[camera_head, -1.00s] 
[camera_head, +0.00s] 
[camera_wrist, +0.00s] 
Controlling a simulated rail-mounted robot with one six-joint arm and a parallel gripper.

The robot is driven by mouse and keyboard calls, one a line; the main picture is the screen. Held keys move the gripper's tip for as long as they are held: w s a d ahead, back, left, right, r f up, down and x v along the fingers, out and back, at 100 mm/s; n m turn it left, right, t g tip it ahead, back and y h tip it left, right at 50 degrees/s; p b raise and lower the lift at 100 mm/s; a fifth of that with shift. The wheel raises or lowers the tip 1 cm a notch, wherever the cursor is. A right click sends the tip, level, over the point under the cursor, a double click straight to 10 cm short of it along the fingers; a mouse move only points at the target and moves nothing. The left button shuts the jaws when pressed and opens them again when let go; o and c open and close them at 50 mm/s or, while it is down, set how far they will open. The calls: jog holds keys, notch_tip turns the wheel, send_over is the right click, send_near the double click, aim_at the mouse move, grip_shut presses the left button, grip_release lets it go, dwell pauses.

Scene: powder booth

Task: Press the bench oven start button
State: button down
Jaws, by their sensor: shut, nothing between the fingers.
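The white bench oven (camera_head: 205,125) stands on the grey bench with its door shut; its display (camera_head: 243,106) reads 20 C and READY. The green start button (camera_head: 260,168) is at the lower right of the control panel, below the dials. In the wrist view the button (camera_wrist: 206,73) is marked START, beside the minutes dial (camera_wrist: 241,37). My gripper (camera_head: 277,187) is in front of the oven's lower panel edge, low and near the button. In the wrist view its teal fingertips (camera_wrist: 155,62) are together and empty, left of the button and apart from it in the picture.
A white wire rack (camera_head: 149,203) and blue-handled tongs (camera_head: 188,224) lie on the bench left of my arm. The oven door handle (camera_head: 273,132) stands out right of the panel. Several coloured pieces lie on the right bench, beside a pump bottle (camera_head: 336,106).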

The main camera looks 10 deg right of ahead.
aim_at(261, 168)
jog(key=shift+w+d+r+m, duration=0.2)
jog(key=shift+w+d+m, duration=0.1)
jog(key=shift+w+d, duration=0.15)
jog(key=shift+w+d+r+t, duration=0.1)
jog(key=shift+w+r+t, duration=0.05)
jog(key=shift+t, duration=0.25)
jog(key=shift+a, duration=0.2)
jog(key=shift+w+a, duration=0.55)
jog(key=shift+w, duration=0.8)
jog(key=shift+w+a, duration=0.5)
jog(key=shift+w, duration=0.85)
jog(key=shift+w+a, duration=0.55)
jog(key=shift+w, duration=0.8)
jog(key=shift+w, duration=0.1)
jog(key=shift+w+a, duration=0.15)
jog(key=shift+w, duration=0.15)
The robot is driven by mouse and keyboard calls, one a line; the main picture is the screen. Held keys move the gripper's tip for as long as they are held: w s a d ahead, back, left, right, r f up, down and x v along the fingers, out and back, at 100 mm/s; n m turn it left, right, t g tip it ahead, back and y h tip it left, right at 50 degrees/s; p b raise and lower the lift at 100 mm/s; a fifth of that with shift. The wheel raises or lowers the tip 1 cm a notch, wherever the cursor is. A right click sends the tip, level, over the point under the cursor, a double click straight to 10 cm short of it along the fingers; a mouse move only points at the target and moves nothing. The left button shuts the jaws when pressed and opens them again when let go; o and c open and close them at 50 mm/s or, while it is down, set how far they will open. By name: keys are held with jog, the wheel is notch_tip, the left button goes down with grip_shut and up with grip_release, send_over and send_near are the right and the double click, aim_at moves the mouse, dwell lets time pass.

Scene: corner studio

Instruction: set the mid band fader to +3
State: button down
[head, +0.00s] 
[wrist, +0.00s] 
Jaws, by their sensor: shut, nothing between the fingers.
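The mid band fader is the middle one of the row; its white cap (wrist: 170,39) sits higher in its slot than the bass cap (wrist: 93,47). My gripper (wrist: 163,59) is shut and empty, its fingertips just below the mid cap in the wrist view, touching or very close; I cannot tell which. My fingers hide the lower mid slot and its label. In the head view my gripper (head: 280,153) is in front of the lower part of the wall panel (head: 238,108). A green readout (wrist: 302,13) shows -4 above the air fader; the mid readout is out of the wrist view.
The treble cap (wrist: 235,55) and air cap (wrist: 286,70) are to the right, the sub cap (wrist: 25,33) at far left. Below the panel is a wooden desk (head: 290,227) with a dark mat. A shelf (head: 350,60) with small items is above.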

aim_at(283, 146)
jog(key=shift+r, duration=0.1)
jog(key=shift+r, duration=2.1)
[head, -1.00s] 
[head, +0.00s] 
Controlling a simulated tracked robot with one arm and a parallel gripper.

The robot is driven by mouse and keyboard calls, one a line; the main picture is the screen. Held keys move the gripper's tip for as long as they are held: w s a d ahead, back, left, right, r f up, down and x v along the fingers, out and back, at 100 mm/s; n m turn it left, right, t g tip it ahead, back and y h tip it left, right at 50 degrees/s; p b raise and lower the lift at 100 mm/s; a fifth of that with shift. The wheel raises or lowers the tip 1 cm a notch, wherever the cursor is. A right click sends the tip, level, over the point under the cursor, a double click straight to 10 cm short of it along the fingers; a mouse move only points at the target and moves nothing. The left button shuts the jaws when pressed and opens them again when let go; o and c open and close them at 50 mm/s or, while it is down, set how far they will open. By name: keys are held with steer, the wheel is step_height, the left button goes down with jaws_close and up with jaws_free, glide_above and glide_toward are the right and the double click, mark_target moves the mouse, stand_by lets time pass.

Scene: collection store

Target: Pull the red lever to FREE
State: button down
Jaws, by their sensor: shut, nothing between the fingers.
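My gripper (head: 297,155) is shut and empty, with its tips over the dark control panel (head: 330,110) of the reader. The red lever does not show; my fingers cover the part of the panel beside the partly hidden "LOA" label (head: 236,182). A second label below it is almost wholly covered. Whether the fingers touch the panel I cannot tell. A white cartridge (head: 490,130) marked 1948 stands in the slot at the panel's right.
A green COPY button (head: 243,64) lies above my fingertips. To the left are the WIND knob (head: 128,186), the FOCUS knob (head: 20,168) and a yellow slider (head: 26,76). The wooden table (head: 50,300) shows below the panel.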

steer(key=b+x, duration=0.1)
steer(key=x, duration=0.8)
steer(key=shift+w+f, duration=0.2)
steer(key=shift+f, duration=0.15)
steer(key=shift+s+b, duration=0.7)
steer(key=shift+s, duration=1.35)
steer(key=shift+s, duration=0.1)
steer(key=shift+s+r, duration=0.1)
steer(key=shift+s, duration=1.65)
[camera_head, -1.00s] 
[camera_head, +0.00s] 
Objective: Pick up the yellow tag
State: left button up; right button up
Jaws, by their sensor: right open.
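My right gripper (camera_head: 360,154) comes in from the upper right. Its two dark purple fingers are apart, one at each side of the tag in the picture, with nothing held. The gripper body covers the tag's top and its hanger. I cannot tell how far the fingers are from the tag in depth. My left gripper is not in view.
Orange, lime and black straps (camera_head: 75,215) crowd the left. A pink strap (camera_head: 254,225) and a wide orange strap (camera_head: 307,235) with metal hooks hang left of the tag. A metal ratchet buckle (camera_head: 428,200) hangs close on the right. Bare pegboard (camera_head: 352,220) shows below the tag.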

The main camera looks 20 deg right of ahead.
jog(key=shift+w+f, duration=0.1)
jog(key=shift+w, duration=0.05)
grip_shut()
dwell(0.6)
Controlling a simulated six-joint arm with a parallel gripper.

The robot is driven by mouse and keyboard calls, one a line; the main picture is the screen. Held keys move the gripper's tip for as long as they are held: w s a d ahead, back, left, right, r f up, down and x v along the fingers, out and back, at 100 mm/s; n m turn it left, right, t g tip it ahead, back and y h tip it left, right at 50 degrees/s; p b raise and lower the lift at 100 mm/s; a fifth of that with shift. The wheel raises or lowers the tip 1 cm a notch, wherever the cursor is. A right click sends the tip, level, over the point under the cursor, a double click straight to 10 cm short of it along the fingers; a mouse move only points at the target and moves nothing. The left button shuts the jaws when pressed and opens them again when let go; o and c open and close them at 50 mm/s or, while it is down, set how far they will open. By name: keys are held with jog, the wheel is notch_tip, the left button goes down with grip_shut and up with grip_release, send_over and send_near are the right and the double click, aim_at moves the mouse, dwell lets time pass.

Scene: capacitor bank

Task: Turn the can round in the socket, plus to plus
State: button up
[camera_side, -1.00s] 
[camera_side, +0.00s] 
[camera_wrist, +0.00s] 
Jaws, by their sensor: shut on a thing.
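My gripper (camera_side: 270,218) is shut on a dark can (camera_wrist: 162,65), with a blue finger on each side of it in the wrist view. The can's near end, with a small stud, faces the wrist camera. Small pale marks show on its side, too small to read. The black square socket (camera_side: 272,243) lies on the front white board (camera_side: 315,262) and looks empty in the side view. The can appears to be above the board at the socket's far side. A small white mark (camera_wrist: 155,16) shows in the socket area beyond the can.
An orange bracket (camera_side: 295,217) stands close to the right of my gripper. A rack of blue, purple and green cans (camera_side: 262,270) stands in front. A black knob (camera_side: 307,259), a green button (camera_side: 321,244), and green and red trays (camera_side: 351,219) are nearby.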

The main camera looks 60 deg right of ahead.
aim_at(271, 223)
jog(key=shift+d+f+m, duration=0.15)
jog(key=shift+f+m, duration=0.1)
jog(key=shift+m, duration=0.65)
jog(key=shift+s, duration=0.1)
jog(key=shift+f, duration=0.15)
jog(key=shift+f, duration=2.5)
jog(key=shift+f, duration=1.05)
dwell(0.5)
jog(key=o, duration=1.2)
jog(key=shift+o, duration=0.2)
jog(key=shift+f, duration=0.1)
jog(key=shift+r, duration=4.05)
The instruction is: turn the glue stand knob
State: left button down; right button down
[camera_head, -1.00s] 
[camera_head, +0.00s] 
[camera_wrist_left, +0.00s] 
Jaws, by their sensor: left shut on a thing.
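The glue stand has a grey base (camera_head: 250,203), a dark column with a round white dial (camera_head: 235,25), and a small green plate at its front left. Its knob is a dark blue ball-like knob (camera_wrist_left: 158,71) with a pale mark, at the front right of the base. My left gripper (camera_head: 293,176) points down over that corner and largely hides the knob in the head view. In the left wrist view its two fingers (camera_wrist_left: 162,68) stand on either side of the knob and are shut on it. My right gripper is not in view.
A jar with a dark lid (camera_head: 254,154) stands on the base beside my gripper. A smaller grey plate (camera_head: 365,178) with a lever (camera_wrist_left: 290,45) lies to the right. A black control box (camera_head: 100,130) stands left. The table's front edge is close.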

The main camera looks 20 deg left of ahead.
--
Short exercise
Only lines with the word "Controlling" are wanted, so copy each one from the records.

Response to the exercise
Controlling a simulated rail-mounted robot with one six-joint arm and a parallel gripper.
Controlling a simulated tracked robot with one arm and a parallel gripper.
Controlling a simulated six-joint arm with a parallel gripper.

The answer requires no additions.